Bunların ardından da evrensel çağrı geliyor:
Öyleyse, Allah'a, Elçisi'ne ve Bizim indirdiğimiz nûra [ışığa] inanın. Ve Allah yaptıklarınıza haberdardır. Toplanma günü için sizi toplayacağı gün [zaman], –işte o gün, karşılıklı aldatma günüdür.– Kim Allah'a inanır ve sâlihi işlerse O [Allah], onun kötülüklerini örter ve onu, içinde ebedî kalıcılar olarak altlarından ırmaklar akan cennetlere sokar. İşte bu, büyük kurtuluştur. İnkâr eden ve âyetlerimizi yalanlayan kimseler; işte onlar, içinde sürekli kalanlar olarak ateş'in ashâbıdırlar. O, ne kötü dönüş yeridir!

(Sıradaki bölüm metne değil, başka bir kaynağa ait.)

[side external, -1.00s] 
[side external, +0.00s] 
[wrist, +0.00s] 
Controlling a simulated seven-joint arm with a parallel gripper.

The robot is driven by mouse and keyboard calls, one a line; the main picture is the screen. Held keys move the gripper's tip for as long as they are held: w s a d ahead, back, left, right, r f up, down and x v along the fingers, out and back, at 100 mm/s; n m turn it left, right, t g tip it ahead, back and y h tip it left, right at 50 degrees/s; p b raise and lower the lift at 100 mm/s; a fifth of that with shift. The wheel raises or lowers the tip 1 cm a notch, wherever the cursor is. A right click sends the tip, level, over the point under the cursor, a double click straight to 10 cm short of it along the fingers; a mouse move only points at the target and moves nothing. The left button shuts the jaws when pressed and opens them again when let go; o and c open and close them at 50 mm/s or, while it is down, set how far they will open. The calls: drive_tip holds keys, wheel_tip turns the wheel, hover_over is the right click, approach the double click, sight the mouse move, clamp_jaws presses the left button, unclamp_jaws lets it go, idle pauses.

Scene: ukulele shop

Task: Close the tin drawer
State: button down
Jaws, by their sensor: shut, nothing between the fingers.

Âyette, toplanma günü, "teğâbün günü" olarak nitelenmiştir. Teğâbün sözcüğü aslında ticarette yapılan aldatmalar/aldanmalar hakkında kullanılır. Âhiret için bu ifadenin kullanılmasının nedeni, "aldananın kim olduğunun o gün açığa çıkacak olmasıdır, ki kâfirler mü’minlerin, Allah'a ve âhirete inanmaları nedeniyle aldandıklarını, enayilik ettiklerini, hesap verme korkusuyla bir sürü nimetten, zevk ve sefadan mahrum yaşadıklarını ileri sürmektedirler.

Küfrü tercih etme, iman ve sâlihâtı işleme, Kur’ân'da bir tür ticaret olarak nitelendiğinden, anlatımda bu ifade ile yer almıştır:

16İşte onlar, doğru yol karşılığında sapıklığı satın alan kimselerdir de onların ticaretleri kâr etmedi ve onlar kılavuzlandıkları doğru yolu bulan kimseler olmadılar. [Bakara/16]

111,112Şüphesiz Allah, tevbe eden, kulluk eden, övgüde bulunan, seyahat eden, Allah'ı birleyen, boyun eğip teslimiyet gösteren, herkesçe kabul gören iyi şeyleri emreden, kötü olan her şeyden vazgeçiren, Allah'ın hududunu koruyan inananlardan, canlarını ve mallarını şüphesiz cenneti onlara verme karşılığında satın almıştır: Onlar, Allah yolunda savaşırlar; sonra öldürürler ve öldürülürler. Bu, Allah'ın Tevrât, İncîl ve Kur’ân'daki gerçek bir vaadidir Ve sözünü, Allah'tan daha çok tutan kim vardır? Öyleyse, yaptığınız alış-verişle sevinin. Ve işte bu, büyük kurtuluşun ta kendisidir. Ve mü’minlere müjde ver! [Tevbe/111-112]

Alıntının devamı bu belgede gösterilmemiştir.